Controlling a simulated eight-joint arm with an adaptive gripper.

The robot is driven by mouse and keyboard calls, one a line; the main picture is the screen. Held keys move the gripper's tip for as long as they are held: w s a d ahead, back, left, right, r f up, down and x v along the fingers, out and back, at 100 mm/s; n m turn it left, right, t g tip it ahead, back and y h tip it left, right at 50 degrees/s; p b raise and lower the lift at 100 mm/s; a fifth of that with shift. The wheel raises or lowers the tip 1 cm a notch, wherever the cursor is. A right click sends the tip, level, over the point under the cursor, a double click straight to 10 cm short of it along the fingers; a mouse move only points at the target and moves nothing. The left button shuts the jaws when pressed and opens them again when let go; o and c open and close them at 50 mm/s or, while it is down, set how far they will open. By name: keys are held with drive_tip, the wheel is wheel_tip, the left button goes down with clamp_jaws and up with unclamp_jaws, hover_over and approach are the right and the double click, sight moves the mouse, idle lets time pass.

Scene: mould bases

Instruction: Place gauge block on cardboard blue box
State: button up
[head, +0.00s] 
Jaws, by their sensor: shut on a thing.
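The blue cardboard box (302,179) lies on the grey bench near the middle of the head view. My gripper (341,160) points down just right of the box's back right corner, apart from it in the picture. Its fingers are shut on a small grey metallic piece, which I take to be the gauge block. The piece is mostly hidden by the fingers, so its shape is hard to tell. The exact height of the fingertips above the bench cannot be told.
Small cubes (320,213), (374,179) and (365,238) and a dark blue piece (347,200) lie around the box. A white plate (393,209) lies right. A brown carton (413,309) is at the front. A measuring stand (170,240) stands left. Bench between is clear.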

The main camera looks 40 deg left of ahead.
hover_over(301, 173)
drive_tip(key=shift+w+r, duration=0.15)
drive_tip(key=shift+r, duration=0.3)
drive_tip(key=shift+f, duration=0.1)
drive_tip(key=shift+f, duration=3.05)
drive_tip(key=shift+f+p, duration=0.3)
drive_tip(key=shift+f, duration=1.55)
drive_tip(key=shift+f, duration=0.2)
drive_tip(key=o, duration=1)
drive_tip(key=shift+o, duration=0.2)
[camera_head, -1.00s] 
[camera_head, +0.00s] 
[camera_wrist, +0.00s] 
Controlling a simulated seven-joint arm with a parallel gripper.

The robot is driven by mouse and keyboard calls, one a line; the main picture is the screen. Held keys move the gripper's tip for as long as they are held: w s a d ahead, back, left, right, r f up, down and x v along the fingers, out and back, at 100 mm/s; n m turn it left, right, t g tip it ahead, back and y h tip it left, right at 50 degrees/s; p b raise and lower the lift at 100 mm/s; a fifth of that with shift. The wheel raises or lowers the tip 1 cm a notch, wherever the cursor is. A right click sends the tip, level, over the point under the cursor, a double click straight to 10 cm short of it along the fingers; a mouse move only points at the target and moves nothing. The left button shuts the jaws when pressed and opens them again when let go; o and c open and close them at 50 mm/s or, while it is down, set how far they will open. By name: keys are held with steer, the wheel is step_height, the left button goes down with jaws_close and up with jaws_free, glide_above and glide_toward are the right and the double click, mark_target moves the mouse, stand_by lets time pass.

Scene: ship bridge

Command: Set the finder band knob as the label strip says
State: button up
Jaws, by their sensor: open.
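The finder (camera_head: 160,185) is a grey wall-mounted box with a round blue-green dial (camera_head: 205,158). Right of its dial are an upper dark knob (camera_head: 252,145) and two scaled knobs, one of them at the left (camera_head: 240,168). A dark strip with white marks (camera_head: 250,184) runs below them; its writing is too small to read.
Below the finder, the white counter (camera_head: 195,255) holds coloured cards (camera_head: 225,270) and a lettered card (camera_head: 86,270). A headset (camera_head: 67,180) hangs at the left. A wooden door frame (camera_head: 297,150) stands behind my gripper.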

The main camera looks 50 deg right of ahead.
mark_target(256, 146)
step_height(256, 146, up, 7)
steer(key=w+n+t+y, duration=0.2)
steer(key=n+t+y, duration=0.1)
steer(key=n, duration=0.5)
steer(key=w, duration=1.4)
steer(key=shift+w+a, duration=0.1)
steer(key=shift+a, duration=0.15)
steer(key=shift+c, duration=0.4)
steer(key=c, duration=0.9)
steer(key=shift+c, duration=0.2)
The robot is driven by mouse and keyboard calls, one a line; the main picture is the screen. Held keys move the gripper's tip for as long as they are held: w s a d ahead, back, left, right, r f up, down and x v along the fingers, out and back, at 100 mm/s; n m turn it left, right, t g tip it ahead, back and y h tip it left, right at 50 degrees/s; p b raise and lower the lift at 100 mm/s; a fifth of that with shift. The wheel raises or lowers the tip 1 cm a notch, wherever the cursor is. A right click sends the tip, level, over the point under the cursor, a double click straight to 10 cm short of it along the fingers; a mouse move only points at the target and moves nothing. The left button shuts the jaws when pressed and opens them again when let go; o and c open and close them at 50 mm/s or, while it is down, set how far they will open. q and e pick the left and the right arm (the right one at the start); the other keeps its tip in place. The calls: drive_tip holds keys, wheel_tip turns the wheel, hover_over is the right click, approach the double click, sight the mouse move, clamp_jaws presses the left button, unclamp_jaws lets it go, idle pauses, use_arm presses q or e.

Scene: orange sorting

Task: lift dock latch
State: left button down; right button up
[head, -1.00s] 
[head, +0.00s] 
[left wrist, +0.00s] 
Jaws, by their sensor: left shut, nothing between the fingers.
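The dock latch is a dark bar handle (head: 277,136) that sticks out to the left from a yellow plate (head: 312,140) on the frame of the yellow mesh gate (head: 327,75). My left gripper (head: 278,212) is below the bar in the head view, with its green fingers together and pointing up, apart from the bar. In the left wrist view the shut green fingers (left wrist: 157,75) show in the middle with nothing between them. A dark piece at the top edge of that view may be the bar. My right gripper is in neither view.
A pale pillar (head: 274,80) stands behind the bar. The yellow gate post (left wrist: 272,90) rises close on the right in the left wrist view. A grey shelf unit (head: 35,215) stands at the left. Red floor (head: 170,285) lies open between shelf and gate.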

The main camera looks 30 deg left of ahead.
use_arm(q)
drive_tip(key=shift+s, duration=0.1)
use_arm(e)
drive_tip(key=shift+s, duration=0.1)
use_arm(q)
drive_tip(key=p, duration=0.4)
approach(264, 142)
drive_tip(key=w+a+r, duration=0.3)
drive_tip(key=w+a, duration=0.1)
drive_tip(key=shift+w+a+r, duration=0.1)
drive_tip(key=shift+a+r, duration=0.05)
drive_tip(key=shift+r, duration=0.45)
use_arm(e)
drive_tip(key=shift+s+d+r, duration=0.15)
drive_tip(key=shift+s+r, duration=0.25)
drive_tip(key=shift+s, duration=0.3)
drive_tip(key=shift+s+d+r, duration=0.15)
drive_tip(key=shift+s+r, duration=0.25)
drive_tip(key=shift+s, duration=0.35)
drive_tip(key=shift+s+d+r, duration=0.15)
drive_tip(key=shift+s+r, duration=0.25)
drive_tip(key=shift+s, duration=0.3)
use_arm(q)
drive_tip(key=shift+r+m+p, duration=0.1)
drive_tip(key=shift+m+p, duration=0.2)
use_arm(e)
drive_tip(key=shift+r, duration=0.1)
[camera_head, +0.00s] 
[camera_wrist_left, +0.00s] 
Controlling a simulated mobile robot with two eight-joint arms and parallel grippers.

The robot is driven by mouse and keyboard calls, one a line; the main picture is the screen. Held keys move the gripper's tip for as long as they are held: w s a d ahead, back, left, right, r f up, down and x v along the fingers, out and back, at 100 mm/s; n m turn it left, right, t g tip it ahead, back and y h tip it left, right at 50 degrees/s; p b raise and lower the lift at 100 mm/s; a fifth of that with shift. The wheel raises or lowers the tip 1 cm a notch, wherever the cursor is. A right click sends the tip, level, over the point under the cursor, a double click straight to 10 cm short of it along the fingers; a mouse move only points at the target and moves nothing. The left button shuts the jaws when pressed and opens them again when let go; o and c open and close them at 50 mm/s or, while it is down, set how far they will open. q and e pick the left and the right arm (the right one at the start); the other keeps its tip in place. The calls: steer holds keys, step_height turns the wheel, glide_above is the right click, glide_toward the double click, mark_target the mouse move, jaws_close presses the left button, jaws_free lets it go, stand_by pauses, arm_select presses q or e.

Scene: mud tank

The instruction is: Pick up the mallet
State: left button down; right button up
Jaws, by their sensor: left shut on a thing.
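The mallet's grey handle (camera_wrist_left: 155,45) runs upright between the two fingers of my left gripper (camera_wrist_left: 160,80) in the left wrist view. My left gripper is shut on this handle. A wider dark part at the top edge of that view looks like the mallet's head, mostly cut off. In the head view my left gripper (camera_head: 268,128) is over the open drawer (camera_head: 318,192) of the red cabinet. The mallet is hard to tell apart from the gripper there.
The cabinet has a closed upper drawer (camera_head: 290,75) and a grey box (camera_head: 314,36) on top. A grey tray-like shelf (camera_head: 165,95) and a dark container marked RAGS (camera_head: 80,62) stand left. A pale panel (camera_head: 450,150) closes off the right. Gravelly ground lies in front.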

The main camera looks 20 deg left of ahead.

## Task instructions
Starting with the line that contains "The instruction is: Pick up the mallet", print each line through the last one in the listing. Include both end lines and add nothing.

## Solution to the problem
The instruction is: Pick up the mallet
State: left button down; right button up
Jaws, by their sensor: left shut on a thing.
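The mallet's grey handle (camera_wrist_left: 155,45) runs upright between the two fingers of my left gripper (camera_wrist_left: 160,80) in the left wrist view. My left gripper is shut on this handle. A wider dark part at the top edge of that view looks like the mallet's head, mostly cut off. In the head view my left gripper (camera_head: 268,128) is over the open drawer (camera_head: 318,192) of the red cabinet. The mallet is hard to tell apart from the gripper there.
The cabinet has a closed upper drawer (camera_head: 290,75) and a grey box (camera_head: 314,36) on top. A grey tray-like shelf (camera_head: 165,95) and a dark container marked RAGS (camera_head: 80,62) stand left. A pale panel (camera_head: 450,150) closes off the right. Gravelly ground lies in front.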

The main camera looks 20 deg left of ahead.

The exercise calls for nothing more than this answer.